On May 23, Japan announced that it will implement stricter measures against money laundering (AML) in cryptocurrency transactions starting from June 1, in order to comply with global regulations.
According to Kyodo News, the decision to strengthen the regulations was made after a review of relevant laws in December, when it was determined that the existing measures were insufficient, according to the Financial Action Task Force (FATF), an international financial supervisory organization.
Japan to Implement Stricter Rules for Exchanges
One of the most notable features of the new regulatory framework is the implementation of the so-called “travel rule” issued by the FATF, which requires financial institutions to provide detailed information about their customers’ transactions, including all their registration data such as names and addresses. Those who do not comply with the regulations will face criminal sanctions.
With this measure, Japan aims to combat money laundering and ensure greater transparency globally in cryptocurrency transactions. Additionally, by aligning with global standards, the Asian country will strengthen its position in the cryptocurrency industry, providing greater confidence to both investors and users.

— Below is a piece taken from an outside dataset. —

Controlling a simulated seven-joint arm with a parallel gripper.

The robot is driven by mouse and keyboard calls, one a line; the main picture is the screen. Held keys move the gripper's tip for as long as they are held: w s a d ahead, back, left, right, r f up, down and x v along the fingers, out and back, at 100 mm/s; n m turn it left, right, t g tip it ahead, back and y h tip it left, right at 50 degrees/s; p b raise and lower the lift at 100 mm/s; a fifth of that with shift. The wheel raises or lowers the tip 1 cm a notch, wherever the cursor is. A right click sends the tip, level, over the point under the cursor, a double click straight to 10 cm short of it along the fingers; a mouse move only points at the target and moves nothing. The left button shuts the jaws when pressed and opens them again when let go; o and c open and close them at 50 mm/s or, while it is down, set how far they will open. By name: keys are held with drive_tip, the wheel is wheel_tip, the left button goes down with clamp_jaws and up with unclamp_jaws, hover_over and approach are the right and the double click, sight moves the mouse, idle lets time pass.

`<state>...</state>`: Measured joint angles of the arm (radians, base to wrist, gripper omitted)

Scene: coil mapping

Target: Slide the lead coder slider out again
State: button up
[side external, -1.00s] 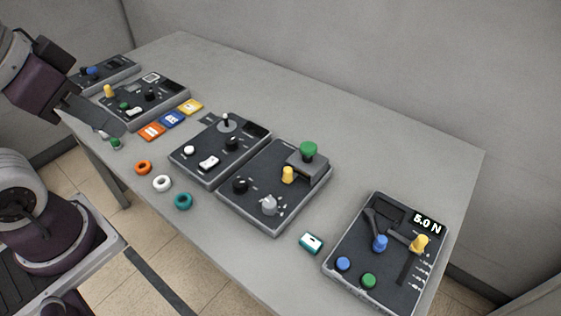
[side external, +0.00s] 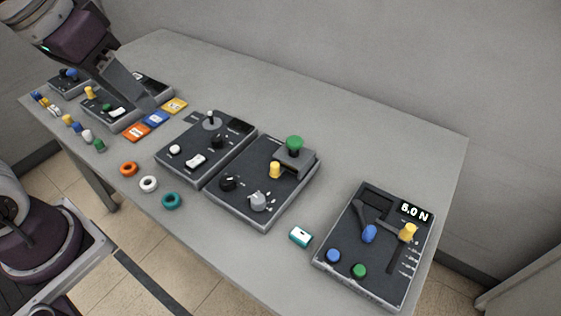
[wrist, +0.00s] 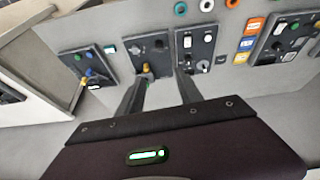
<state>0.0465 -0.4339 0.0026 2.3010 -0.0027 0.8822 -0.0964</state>
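I cannot tell for sure which control is the lead coder slider. The right-hand panel (side external: 340,262), with a 5.0 N display, has a blue knob (side external: 369,234) and a yellow knob (side external: 408,232) at slots. Another yellow knob (side external: 274,170) stands on the middle panel beside a green button. A third yellow knob (side external: 89,92) is on the left panel (side external: 120,123). My gripper (side external: 145,103) hangs above that left panel and hides part of it. In the wrist view my gripper (wrist: 164,78) has its two fingers apart, with nothing held between them.
Orange, white and teal rings (side external: 148,184) lie along the front edge. Orange, blue and yellow cards (side external: 156,118) lie beside the left panel. Several small coloured pieces (side external: 77,126) line the front left. A teal-and-white block (side external: 300,237) lies near the right panel. The back table is clear.

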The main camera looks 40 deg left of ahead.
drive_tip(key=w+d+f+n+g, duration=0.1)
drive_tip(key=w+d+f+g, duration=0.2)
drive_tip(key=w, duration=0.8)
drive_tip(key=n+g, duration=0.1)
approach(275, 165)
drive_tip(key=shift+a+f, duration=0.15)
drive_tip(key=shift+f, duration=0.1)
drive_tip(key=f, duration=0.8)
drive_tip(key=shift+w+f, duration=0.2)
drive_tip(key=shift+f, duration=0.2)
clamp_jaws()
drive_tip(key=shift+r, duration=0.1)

It is worth mentioning that Japan’s cryptocurrency regulations are among the strictest in the world, with rules on segregated holdings, leverage limits, and storage of customer funds in cold wallets. This is because Japan was one of the first countries to legalize the use of cryptocurrencies.
In March 2021, Japan’s Financial Services Agency requested the implementation of the travel rule for cryptocurrency exchanges in response to the hacking suffered by Mt. Gox, which resulted in thousands of people losing billions of dollars.
The FATF Travel Rule Is Stricter than the One Implemented by Japan
The FATF travel rule was issued in 2019 for the G-7, an organization consisting of the world’s seven largest economies, including Canada, France, Germany, Italy, Japan, the United Kingdom, and the United States.
The controversial rule formally known as FATF Recommendation #16 requires virtual asset service providers (VASPs) to report on user transactions exceeding amounts of $1,000. This threshold may vary depending on each country’s regulations. For example, the reporting threshold in the United States is from $3,000.
The implementation of these stricter rules is related to multiple hacks and market manipulation carried out by various actors in the crypto ecosystem, who have used digital assets to engage in illicit activities such as financing terrorism and sending money to sanctioned countries.
Therefore, the application of the FATF travel rule would help facilitate the tracing of cryptocurrencies by law enforcement, opening the doors to a more uniform global regulation.
However, one of the most significant challenges presented by this regulation is the exposure of user data, so it is crucial to establish security measures that protect those users who use cryptocurrencies on a daily basis as an alternative to fiat money and not for illegal activities.